Year’s Best 2012: Elizabeth Hand on “Near Zennor”
What can you tell me about the origins of Near Zennor?
I actually had the title in mind long before I had any idea as to what the story would be about. Since the late 1990s I’ve visited West Penwith a number of times and was always so struck by the landscape, which I found (find) beautiful yet also somewhat sinister. As my original author’s notes states, the inexplicable events that Evelyn experiences as a girl in fact happened to myself and two friends when we were 13. To this day, I have no explanation for them; I only know they actually occurred. For decades I’ve had that in the back of my mind as something to use in a story, and it finally all came together in “Near Zennor.”
I started this story in London, and was headed to West Penwith to continue working on it. Right before I left, I learned that one of my oldest and closest friends back in the US had suffered a cerebral aneurysm. He was in a coma and died the day I returned home. So that sense of dread and grief colored the few days that I was in Penwith, and fed into the story when I finally returned home and finished writing it.
Dread is the theme that pops to mind most readily while reading this: it’s almost more terrifying than an actual horror. How important is the buildup in a story?
I’ve long wanted write a Robert Aickman-style story — his work is so brilliant and utterly sui generis, and no matter how often i read his work, I can never figure out how he does it. It’s like trying to figure out how a master magician performs a seemingly impossible sleight-of-hand. I think that genuine dread is a more difficult emotion to evoke and sustain than horror, so I set myself the challenge of trying to write something that relied on a burgeoning sense of unease, culminating in the horror vacuii that Jeffrey experiences at the end. It’s a long slow build, and mostly I just drew on my own recent memory of wandering the moors on the cliffs surrounding Treen, looking for ancient barrows and standing stones with the wind tearing up off the ocean, and grieving for my friend.

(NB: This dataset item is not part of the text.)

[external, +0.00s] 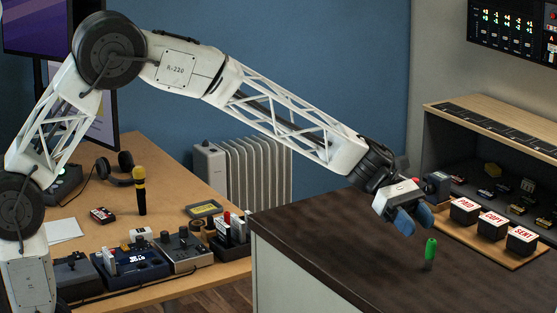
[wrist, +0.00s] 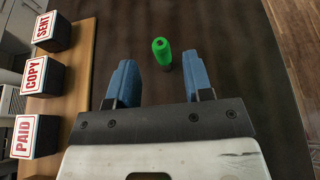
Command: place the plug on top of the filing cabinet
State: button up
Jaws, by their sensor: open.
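A small green upright cylinder with a dark lower part, which looks to be the plug (external: 430,249), stands on the dark top of a pale-sided cabinet (external: 320,236). This looks to be the filing cabinet, though no drawer fronts show. My gripper (external: 415,217) is open and empty, with blue fingers pointing down, above and slightly left of the plug. In the wrist view, the plug (wrist: 161,48) shows upright beyond the fingertips, about midway between them, with a visible gap to each finger. My gripper (wrist: 158,66) does not touch it there.
Stamp blocks marked PAID (external: 465,209), COPY (external: 492,223) and SENT (external: 522,239) stand on a wooden strip beside the dark top. A shelf unit (external: 480,120) rises behind them. A desk (external: 170,210) with audio gear and a microphone (external: 140,190) is at left. The dark top is otherwise mostly clear.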

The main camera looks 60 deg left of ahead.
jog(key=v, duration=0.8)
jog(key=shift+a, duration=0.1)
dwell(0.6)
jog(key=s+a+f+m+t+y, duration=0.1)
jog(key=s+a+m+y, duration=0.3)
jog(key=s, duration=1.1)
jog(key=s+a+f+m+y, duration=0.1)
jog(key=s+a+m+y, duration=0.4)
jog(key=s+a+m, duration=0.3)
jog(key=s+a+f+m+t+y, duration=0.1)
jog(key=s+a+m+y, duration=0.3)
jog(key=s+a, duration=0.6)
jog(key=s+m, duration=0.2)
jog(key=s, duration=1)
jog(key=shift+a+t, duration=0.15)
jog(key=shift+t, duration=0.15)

There’s a heavy influence of English folklore and mythology in the locations that you’ve picked: what drew you towards these?
I’ve always loved British folklore. Oddly, I hadn’t realized there was a Time in Faerie story set near Zennor till after I had plotted out the story. The innkeeper at the place where we stayed in Penwith told me about a local ruin known as “Cherry’s House.” I went looking for it (I didn’t find it), and later she showed me a book containing a version of “Cherry of Zennor.” It was creepily similar to the story I was writing. Very strange.
I have a hard time thinking of my story now, because so many of the circumstances that fed into it were so disturbing.